ボクシングのWBA世界ミドル級王者村田諒太(32=帝拳)が、最先端技術のサポートを受けることになった。このほど衣服型ウエアラブル端末などを開発するミツフジ(本社・京都)と6社目となるスポンサー契約を結び、同社がベンチャー企業TRIART(本社・福岡)と業務提携して目指すパフォーマンス能力向上の実証実験に参加する。

 ミツフジが開発したシャツ型ウエアラブル端末「hamon(ハモン)」を練習時に着用し、心拍数などの情報を収集、蓄積、分析。スポーツ選手の能力強化、体調把握やコンディション管理に役立つシステムの開発に協力し、フィードバックも受ける。巨大データの高速処理技術を持つ九州工業大学発の企業TRIARTが加わることで、即時活用できる環境が整う。

 これまでのボクシング界では、情報技術の活用例はほぼない。村田が“実験台”になることで、新たな領域に踏み込むことになる。昨年10月に王座奪取し、4月には国内でV1戦を予定する。その先に掲げるさらなるビッグマッチへ向けても大きな支援となる。

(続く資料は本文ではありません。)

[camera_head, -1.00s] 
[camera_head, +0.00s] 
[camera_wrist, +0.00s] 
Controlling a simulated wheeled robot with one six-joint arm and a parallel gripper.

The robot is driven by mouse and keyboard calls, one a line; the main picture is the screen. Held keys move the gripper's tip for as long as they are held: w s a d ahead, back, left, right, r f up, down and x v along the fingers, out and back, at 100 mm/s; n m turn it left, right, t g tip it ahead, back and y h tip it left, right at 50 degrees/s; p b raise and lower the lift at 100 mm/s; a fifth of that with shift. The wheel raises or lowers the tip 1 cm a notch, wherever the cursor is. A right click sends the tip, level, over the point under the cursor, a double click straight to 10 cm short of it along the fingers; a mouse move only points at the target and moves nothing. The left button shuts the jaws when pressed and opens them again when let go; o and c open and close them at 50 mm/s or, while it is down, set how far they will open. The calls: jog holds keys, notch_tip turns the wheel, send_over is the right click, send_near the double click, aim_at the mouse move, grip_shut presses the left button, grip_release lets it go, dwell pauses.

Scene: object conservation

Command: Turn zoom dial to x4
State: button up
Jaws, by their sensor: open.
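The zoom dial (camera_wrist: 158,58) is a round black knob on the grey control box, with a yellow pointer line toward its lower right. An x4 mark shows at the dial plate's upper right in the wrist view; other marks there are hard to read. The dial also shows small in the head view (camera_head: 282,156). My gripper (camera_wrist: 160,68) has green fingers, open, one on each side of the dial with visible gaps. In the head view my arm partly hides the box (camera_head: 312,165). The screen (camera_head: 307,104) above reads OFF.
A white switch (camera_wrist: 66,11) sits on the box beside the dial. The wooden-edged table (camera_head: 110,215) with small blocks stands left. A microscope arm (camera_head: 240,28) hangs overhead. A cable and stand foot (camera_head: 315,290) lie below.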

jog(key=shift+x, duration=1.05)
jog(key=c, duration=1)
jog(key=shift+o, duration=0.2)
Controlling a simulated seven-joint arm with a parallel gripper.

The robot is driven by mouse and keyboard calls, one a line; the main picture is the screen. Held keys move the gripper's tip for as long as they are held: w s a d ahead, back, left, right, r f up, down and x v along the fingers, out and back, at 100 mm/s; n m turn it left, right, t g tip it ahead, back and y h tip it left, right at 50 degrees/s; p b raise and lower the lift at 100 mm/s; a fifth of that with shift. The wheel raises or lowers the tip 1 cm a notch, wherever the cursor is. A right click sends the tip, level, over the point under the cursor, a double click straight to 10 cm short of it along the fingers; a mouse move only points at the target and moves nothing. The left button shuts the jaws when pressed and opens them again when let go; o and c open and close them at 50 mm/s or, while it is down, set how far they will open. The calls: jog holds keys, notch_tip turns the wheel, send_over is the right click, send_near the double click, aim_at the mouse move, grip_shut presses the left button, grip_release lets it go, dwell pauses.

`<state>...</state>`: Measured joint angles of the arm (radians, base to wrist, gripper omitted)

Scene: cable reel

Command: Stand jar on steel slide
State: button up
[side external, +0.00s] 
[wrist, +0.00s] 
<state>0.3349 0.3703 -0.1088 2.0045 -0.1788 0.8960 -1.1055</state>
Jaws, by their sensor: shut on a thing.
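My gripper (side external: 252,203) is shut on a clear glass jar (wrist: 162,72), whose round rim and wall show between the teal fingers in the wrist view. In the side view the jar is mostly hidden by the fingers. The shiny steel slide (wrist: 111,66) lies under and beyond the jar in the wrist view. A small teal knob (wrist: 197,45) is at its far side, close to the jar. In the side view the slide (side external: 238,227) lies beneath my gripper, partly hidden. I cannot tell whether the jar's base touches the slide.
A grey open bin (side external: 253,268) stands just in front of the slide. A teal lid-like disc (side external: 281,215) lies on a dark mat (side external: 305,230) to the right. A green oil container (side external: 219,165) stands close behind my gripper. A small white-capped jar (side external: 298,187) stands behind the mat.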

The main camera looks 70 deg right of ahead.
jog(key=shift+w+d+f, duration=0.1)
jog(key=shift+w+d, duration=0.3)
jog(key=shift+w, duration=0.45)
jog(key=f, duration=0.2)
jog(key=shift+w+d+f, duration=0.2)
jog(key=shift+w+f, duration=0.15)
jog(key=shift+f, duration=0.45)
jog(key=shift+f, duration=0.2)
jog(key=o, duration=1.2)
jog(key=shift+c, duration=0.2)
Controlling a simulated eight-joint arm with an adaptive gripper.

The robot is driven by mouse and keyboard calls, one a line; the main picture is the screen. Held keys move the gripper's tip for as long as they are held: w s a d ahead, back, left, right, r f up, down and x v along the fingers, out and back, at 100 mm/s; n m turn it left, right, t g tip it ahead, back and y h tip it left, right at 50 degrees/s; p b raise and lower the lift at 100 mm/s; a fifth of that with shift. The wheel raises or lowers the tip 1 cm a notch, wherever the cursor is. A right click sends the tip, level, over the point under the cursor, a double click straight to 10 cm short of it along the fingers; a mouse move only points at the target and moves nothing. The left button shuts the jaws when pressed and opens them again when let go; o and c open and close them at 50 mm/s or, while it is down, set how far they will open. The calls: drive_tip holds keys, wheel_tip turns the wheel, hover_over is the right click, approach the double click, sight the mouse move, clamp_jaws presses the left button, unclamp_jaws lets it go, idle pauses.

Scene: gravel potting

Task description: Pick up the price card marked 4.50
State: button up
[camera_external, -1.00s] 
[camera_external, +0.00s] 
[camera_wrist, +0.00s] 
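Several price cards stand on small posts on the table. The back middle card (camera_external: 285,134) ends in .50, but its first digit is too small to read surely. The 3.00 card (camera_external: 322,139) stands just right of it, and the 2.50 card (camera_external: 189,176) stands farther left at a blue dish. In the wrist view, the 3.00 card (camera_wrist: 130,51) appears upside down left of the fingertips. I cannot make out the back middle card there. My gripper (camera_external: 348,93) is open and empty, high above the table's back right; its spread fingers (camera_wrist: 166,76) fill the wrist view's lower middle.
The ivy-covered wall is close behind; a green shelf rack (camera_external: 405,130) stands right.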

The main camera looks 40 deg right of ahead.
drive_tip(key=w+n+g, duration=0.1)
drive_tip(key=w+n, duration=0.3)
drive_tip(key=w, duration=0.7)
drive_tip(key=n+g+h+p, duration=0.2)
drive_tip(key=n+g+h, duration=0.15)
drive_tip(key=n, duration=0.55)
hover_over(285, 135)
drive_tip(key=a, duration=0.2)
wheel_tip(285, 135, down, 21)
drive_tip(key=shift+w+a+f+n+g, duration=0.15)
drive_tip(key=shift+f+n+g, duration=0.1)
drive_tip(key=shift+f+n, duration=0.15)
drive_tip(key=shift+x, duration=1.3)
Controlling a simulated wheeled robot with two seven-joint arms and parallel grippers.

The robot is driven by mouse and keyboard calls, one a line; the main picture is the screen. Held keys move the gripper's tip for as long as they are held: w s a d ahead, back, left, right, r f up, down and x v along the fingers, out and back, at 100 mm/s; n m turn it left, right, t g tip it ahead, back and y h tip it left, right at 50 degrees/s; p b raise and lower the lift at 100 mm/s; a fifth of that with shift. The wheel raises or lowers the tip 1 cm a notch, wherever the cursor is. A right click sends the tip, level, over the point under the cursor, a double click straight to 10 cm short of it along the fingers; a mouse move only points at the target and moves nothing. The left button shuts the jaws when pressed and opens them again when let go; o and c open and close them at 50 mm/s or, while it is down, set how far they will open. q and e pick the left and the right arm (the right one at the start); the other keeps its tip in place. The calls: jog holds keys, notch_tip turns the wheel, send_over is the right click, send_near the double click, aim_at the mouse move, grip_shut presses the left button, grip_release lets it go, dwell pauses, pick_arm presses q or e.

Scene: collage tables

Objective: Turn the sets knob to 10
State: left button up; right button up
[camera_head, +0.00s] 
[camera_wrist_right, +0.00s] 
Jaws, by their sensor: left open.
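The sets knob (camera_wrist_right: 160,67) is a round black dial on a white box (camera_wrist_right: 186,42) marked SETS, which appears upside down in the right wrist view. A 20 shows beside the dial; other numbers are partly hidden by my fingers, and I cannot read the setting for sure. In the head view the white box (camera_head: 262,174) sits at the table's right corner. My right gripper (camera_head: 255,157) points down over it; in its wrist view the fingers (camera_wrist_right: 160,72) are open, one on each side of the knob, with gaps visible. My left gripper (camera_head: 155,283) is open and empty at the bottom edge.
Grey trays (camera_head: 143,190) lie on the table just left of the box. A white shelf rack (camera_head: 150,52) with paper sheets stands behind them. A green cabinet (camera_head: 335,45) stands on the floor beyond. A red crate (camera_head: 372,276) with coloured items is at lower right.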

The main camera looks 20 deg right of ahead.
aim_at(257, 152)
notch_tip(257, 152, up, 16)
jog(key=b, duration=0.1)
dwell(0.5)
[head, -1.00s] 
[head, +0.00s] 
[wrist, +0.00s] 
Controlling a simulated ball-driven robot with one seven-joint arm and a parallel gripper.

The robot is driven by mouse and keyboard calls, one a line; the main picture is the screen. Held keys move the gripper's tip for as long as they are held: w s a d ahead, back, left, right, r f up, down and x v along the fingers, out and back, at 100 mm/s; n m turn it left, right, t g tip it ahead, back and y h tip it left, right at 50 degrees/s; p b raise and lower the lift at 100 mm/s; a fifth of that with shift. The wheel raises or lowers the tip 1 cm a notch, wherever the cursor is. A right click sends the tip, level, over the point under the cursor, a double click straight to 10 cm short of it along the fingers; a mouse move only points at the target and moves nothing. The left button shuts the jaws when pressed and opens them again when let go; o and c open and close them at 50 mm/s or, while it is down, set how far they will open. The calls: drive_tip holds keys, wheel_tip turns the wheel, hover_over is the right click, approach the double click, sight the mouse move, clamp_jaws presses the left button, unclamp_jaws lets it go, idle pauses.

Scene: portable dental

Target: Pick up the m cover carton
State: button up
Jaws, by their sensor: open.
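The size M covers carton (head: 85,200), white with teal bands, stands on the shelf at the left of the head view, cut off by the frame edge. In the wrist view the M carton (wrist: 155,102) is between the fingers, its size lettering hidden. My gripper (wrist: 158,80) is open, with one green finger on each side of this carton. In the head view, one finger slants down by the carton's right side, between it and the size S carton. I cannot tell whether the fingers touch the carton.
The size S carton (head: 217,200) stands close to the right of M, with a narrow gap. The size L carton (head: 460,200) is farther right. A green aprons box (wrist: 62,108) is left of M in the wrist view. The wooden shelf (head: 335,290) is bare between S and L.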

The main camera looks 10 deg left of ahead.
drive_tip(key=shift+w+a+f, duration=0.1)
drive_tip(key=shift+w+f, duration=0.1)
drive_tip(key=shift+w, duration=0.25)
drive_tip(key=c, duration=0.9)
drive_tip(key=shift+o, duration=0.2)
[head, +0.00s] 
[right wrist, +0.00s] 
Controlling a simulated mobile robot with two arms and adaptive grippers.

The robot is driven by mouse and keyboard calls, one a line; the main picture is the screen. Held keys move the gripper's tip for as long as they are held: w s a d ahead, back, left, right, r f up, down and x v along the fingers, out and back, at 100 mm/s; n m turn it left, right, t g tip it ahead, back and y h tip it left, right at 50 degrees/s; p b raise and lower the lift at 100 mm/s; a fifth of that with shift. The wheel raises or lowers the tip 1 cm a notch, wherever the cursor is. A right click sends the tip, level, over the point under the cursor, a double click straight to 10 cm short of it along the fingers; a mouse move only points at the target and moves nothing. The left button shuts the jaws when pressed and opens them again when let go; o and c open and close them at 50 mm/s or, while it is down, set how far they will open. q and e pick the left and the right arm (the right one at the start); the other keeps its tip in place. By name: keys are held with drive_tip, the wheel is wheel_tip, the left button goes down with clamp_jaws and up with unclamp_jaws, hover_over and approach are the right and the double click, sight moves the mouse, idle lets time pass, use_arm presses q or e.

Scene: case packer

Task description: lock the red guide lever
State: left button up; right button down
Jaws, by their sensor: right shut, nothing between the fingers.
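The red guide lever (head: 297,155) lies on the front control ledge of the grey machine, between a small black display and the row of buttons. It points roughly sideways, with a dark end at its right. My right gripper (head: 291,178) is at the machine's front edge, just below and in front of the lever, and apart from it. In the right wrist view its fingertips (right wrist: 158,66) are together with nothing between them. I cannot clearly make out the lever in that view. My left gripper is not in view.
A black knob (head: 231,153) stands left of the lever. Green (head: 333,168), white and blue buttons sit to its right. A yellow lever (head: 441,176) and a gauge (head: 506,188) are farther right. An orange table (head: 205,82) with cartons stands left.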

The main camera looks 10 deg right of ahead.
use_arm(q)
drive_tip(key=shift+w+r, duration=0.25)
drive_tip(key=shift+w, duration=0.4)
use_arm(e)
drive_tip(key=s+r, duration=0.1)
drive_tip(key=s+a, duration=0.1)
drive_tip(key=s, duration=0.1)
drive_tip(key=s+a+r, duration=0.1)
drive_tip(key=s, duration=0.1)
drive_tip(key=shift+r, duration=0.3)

 またシステム開発が順調に進めば、後進のためにも活用できる。今日18日まで沖縄合宿中で、15日の練習公開時には「ボクシング界へ恩恵を返したい」と話していた。技術を生かした充実の競技環境を作れれば、その思いも1つかなえられる。リング上では前人未到の偉業を成し遂げてきたが、また新たな分野での挑戦となりそうだ。